Es importante insistir en que la directriz ideológica que exaltaba «lo costeño» después de los años 50, es paradójica por cuanto dicha idiosincrasia había sido denostada hasta pocos años antes por las clases altas, que pretendían que para los proyectos civilizatorios del país era necesario neutralizar el desenfreno expreso de la música bailable. De hecho, el proyecto de Lucho Bermúdez, como lo veremos más adelante, parte de la premisa conminatoria sobre la música negra y busca por todos los medios posibles insertar las sonoridades bailables en esquemas rítmicos más básicos que permitieran el sosiego requerido al donaire del formalismo social. Sin embargo, el proceso que llevaría a la constitución de la música costeña como reflejo y expresión de lo colombiano estaba ya en marcha y fue a su través que las industrias discográficas y la radio determinaron decisiones concretas acerca de la configuración de un tipo de «gusto popular» específicamente remitido a la producción musical.
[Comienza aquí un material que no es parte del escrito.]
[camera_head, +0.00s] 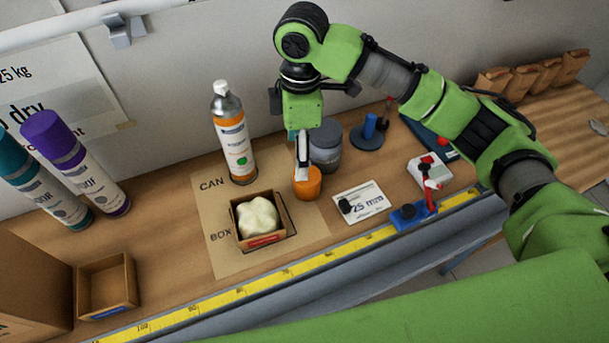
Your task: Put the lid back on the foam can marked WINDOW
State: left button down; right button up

Paulatinamente se abandonaron los gustos interioranos referidos al bambuco y el pasillo, para construir un nuevo pulso rítmico definido por la expresión musical in extenso de la costa norte, sin precisiones rigurosas sobre la variedad idiosincrásica y expresiva a nivel regional. Estas precisiones que hoy por hoy nos hacen dudar de un «genérico» costeño, no eran muy útiles para el momento de las decisiones políticas que referimos. Y si bien es cierto que la emergencia incontenible de la violencia ideológica en Colombia tocaba de manera directa a las clases sociales más bajas, la creación de un nuevo ideal comunitario según la benevolencia y alegría costeñas, tranquilizaba a las clases altas urbanas y definía nuevos presupuestos de sociabilidad, como lo afirma Wade. Debido a que la música costeña, basada en imaginarios sobre lo rural, no estaba permeada temáticamente por la violencia interiorana, podía crear una idea de retorno a la verdadera nación que debía recuperarse. Y es desde aquí que la configuración de un país «costeño» puede trazar un interés comercial por difundir los productos simbólicos de esta región, y entre ellos la música como decíamos será fundamental.
Uno de los ejes constitutivos de esta estrategia, en el contexto musical fue Lucho Bermúdez, reconocido casi de manera unánime por la crítica y el público como el precursor de la música tropical costeña colombiana14. Este músico y compositor proveniente del Carmen de Bolívar se había granjeado para los años 40 un nombre en el mundo musical, gracias a su proyecto consistente en codificar estructuras rítmico-armónicas de la costa norte, especialmente un tipo de porro hibridado con pulsos cumbieros y variaciones melódicas interioranas, dentro de formatos heredados de las orquestas Big Band de swing norteamericano. La propuesta de Bermúdez, cuya formación estuvo a cargo de otro músico visionario, como José Pianeta, logró por una parte mimetizarse con los campos sonoros que llegaban a través de la cada vez más influyente industria discográfica estadounidense en los años 30, especialmente desde ritmos negros urbanos como el swing y el jazz, que habían sido adaptados para fiestas de salón; y por otra, hacía visible un campo rítmico cercano geográficamente aunque lejano culturalmente (por la segregación y el racismo imperante en Colombia con respecto a las tradiciones negras) a las clases altas de la sociedad colombiana. Esta doble cualidad que a un tiempo integraba lo natal-atávico con formas exteriores, es el gran logro de Bermúdez, pues consigue introducir lo rítmico colombiano a partir de un campo vibracional externo (el swing), según necesidades directas de reconciliar lo regional y vernáculo. Y es claro que después de que la música de Bermúdez sirviera como filtro, la percepción sonora y el gusto regionales pudieron reconocer mejor las materias de expresión que serán definidas después como «tradición musical costeña». El espacio de conformación nacional que abre Bermúdez tiene la particularidad de revelar un origen común en el campo rítmico del tipo de porro híbrido que propuso (y que años más tarde se estandarizaría en la industria como cumbia) y el jazz, configurando el devenir diacrónico de ambas sonoridades en el escenario específico de las Big Band de jazz. El momento cumbre de la carrera artística de Bermúdez ocurrió en Medellín, ciudad en la que residió durante 15 años (1947-1962), gracias al crecimiento exponencial de la industria cultural, concentrado sobre todo en la música.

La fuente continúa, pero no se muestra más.